Yes, I’m afraid. When I say these words, most people do not understand, and they attribute my fears to the fact that I am a survivor and live in the shadow of my Holocaust experiences. Still others attribute my fears to “overreaction” and assure themselves there is nothing to worry about. Fear, they rationalize, is a Jewish neurosis, identified with past generations, when our people lived in the darkness of the ghetto.
But today, things are different. Today we live in the United States, a free, democratic country, in which all people have the right to “life, liberty, and the pursuit of happiness.” And more – for the very first time in almost two thousand years, we have our own state and because of that, there is nothing to fear.
I wish I could be as confident as they claim to be, but I smell the noxious fumes of pre-Holocaust Europe, and so I write and speak wherever I can.
It is not Hamas or the Muslim Brotherhood or Ahmadinejad that I fear. Nor do I fear the United Nations, an institution notorious for its hypocrisy and anti-Israel bias. I do not fear the sophisticated intellectuals who camouflage their hatred of Jews behind politically correct pseudonyms that mislead all too willing ears.
What I do fear is our own people – yes, our own people who have forgotten who we are, who no longer remember that we stood at Sinai, that we heard the voice of G-d, that we belong to a priestly kingdom, a holy nation and that everything that befalls us is choreographed by Hashem and is a reflection of our own deeds, our own hands.
To be sure, there is nothing new about all this. It is a Truth that is a very pillar of our faith and is inscribed for all eternity in the Torah. The warning screams out to us from almost every portion, yet we refuse to heed it. How can it be that we are so blind? How can it be that after thousands of years we still fail to understand?
Our history is constant replay – again and again, tragedies befall us, yet we refuse to comprehend. It could all be so simple if we would be willing to understand. But no matter how unbearable our pain, how agonizing our suffering, we continue to reject it. Every day, a Bas Kol, a Heavenly Voice, calls us, but we choose to remain deaf. We have shed our priestly garments and no longer recognize ourselves.
Time and again G-d sends His prophets to remind us that our destiny is different from that of all other nations, that our very existence is directly linked to our adherence to G-d’s commandments. Hashem has guaranteed our eternity, for we, the Jewish people, have been chosen to be His witnesses. Tragically, though, we fail to see the glory of our calling, and that is the painful reality of our long, tormented exile. We have seen mighty nation rise – only to fall even as we have endured and triumphed. Still we remain obdurate.
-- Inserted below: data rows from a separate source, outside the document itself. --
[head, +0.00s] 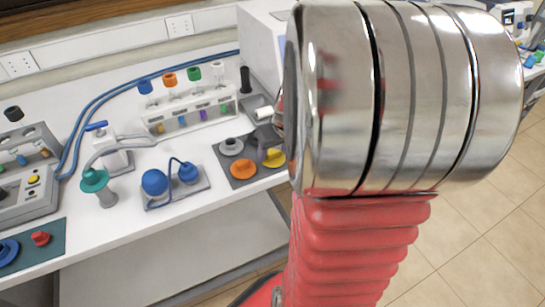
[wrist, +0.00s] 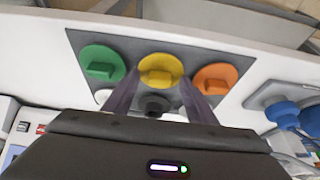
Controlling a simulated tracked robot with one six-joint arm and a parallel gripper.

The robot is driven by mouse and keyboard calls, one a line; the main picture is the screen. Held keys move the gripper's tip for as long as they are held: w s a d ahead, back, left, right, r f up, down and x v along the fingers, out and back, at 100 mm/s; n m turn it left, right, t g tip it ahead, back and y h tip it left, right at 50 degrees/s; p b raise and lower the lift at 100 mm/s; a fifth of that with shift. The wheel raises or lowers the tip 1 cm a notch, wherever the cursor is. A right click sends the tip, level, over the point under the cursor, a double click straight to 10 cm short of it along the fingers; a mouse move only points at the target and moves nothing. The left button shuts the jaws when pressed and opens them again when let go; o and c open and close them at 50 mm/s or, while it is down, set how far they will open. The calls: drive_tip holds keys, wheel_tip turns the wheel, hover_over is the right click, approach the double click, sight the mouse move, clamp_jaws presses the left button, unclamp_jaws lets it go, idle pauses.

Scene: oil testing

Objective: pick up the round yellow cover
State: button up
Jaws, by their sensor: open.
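The round yellow cover (wrist: 160,68) lies on a dark grey mat (wrist: 215,55) in the wrist view, with a raised grip tab on top. In the head view a part of the yellow cover (head: 274,158) shows beside my arm. My gripper (wrist: 158,92) is open, with one finger on each side of the yellow cover's near part. I cannot tell how high the fingers are above the mat. In the head view my arm hides most of the gripper.
A green cover (wrist: 101,65) and an orange cover (wrist: 215,78) flank the yellow one closely. A black cover (wrist: 154,105) lies partly hidden below it. Blue bulbs on a stand (head: 178,185) and a vial rack (head: 190,110) stand on the white bench.

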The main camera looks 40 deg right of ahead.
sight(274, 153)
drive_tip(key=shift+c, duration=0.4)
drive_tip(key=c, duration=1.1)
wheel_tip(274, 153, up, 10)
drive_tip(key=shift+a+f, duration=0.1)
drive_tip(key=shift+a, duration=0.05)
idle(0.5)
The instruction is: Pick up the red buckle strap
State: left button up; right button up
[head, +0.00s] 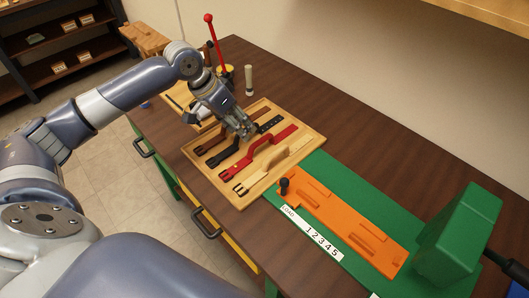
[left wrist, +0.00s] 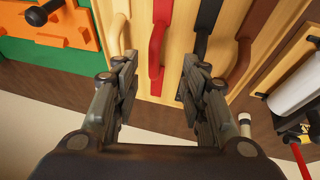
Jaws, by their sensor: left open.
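The red buckle strap (head: 238,167) lies in a wooden tray (head: 245,204), with a raised red loop along it and a buckle at its near end. My left gripper (head: 248,131) is open and empty above the far part of the tray, close to the strap's loop. In the left wrist view the red strap (left wrist: 155,54) shows between the two open fingers (left wrist: 157,66). I cannot tell how far the fingertips are above it. The fingers partly cover the neighbouring straps. My right gripper is not in view.
A black strap (head: 223,153) and a brown strap lie on one side of the red one, a tan strap (head: 272,160) on the other. A green board with an orange plate (head: 340,225) and a green block (head: 462,238) stand right. A red-knobbed lever (head: 212,38) rises behind.

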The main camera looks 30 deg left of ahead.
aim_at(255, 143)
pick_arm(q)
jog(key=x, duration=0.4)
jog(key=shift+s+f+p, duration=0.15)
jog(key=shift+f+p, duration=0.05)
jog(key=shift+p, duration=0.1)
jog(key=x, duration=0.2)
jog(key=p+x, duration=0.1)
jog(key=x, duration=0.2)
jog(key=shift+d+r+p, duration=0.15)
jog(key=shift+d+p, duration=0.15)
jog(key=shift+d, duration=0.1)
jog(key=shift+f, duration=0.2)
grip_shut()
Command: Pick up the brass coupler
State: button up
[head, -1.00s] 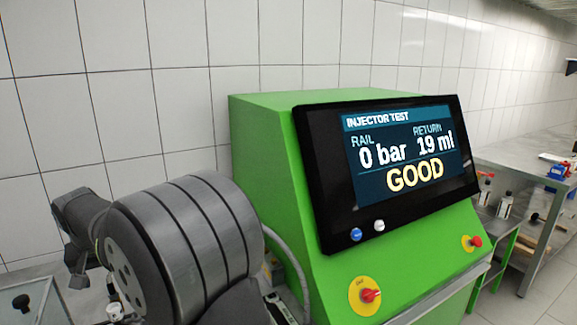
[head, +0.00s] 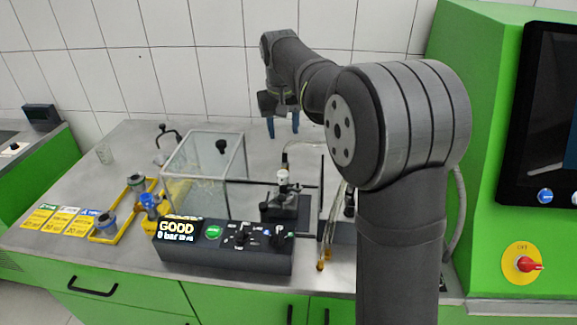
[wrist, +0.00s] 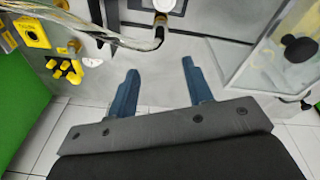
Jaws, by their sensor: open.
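I cannot make out a brass coupler for certain. In the head view, small brass-coloured ends (head: 323,261) show at the foot of the hanging tubes, left of my arm; they are too small to tell apart. My gripper (head: 283,122) is above the rear of the bench, fingers pointing down. In the wrist view my gripper (wrist: 160,66) has its two blue fingers wide apart, with only bare grey bench top between them. The tubes (wrist: 95,25) cross the upper left there. Part of the bench is hidden behind my arm in the head view.
A clear-walled box (head: 205,165) stands on the grey bench, with a black injector clamp (head: 285,205) to its right. A black control box (head: 225,245) sits in front. Yellow trays (head: 110,235) with blue-grey parts and coloured cards (head: 65,218) lie left. A green test cabinet (head: 480,220) stands right.

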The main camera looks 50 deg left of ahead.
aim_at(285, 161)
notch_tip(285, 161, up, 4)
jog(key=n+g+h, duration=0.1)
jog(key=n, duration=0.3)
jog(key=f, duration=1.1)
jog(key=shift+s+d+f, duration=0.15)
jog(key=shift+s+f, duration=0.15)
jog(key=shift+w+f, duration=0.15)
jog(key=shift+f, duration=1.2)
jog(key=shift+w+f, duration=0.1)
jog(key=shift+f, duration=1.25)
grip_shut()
Even as a young child in Bergen-Belsen, I was aware of this Truth. My saintly father, HaRav Avraham Halevi Jungreis, zt”l, embedded it in my heart and soul. But I could never have imagined that before I would see the dawn, six million of our people would be consumed in the flames.
Despite it all however, by the grace of G-d not only are we here, we have reinvented ourselves. We have given new life to the great academies of Torah that once shone so brightly throughout the shtetlach of Europe, and we have returned to and rebuilt our ancient land. We have brought new life to the barren wasteland. We have planted gardens and forests, despite the constant barrage of missiles and rockets. Yes, miraculously we did it all and yet we still failed to see G-d’s guiding Hand.